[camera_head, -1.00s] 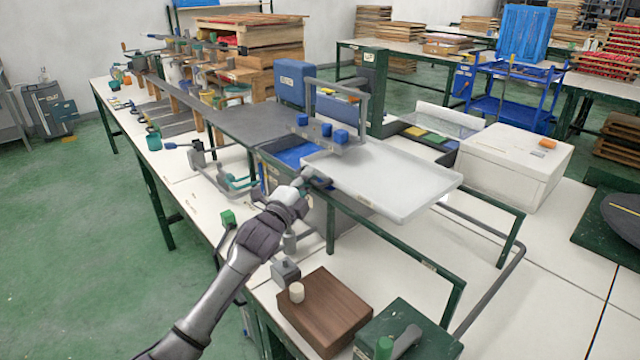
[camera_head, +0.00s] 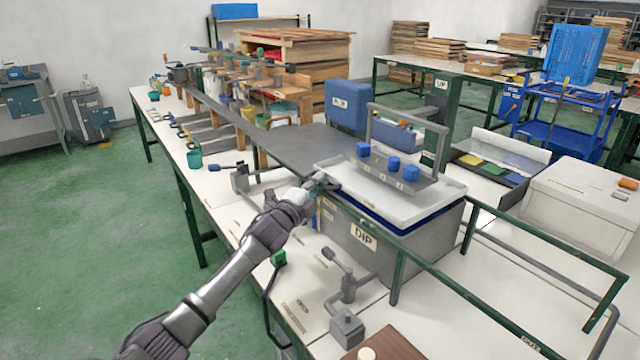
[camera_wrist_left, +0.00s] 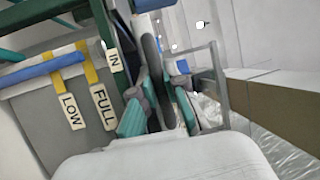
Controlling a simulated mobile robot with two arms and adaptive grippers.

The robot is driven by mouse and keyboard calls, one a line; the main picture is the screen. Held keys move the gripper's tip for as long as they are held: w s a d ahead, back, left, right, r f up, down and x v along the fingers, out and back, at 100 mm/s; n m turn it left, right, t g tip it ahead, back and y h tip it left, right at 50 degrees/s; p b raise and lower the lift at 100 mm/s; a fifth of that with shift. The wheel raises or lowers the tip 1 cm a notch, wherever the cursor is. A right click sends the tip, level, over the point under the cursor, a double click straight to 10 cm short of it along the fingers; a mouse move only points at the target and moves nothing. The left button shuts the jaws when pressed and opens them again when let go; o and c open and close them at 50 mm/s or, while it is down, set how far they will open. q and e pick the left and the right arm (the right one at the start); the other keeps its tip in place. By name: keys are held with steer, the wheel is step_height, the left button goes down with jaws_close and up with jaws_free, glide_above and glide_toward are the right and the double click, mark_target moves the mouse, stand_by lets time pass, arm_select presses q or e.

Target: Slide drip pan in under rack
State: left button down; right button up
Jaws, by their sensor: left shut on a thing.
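The drip pan (camera_head: 445,196) is a shallow white tray lying over the grey dip tank (camera_head: 400,240), under the rack. The rack (camera_head: 415,182) is a grey bar with blue blocks on it, below an upright grey frame. My left gripper (camera_head: 322,184) is shut at the pan's left end; its grip is small in the head view. In the left wrist view its teal-padded fingers (camera_wrist_left: 160,115) close on a dark piece beside the pan's white surface (camera_wrist_left: 165,160). The exact contact is partly hidden. My right gripper is not in view.
A grey lever fitting (camera_head: 347,290) stands in front of the tank. A white box (camera_head: 585,205) is at right. An IN label (camera_wrist_left: 115,60) shows beside the gripper.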

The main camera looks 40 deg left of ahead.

○ ○ ○

WRITTEN REQUEST: Give the material again exactly as it is, but keep the pictures out.

CORRECT ANSWER:
[camera_head, -1.00s] 
[camera_head, +0.00s] 
[camera_wrist_left, +0.00s] 
Controlling a simulated mobile robot with two arms and adaptive grippers.

The robot is driven by mouse and keyboard calls, one a line; the main picture is the screen. Held keys move the gripper's tip for as long as they are held: w s a d ahead, back, left, right, r f up, down and x v along the fingers, out and back, at 100 mm/s; n m turn it left, right, t g tip it ahead, back and y h tip it left, right at 50 degrees/s; p b raise and lower the lift at 100 mm/s; a fifth of that with shift. The wheel raises or lowers the tip 1 cm a notch, wherever the cursor is. A right click sends the tip, level, over the point under the cursor, a double click straight to 10 cm short of it along the fingers; a mouse move only points at the target and moves nothing. The left button shuts the jaws when pressed and opens them again when let go; o and c open and close them at 50 mm/s or, while it is down, set how far they will open. q and e pick the left and the right arm (the right one at the start); the other keeps its tip in place. By name: keys are held with steer, the wheel is step_height, the left button goes down with jaws_close and up with jaws_free, glide_above and glide_toward are the right and the double click, mark_target moves the mouse, stand_by lets time pass, arm_select presses q or e.

Target: Slide drip pan in under rack
State: left button down; right button up
Jaws, by their sensor: left shut on a thing.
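The drip pan (camera_head: 445,196) is a shallow white tray lying over the grey dip tank (camera_head: 400,240), under the rack. The rack (camera_head: 415,182) is a grey bar with blue blocks on it, below an upright grey frame. My left gripper (camera_head: 322,184) is shut at the pan's left end; its grip is small in the head view. In the left wrist view its teal-padded fingers (camera_wrist_left: 160,115) close on a dark piece beside the pan's white surface (camera_wrist_left: 165,160). The exact contact is partly hidden. My right gripper is not in view.
A grey lever fitting (camera_head: 347,290) stands in front of the tank. A white box (camera_head: 585,205) is at right. An IN label (camera_wrist_left: 115,60) shows beside the gripper.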

The main camera looks 40 deg left of ahead.

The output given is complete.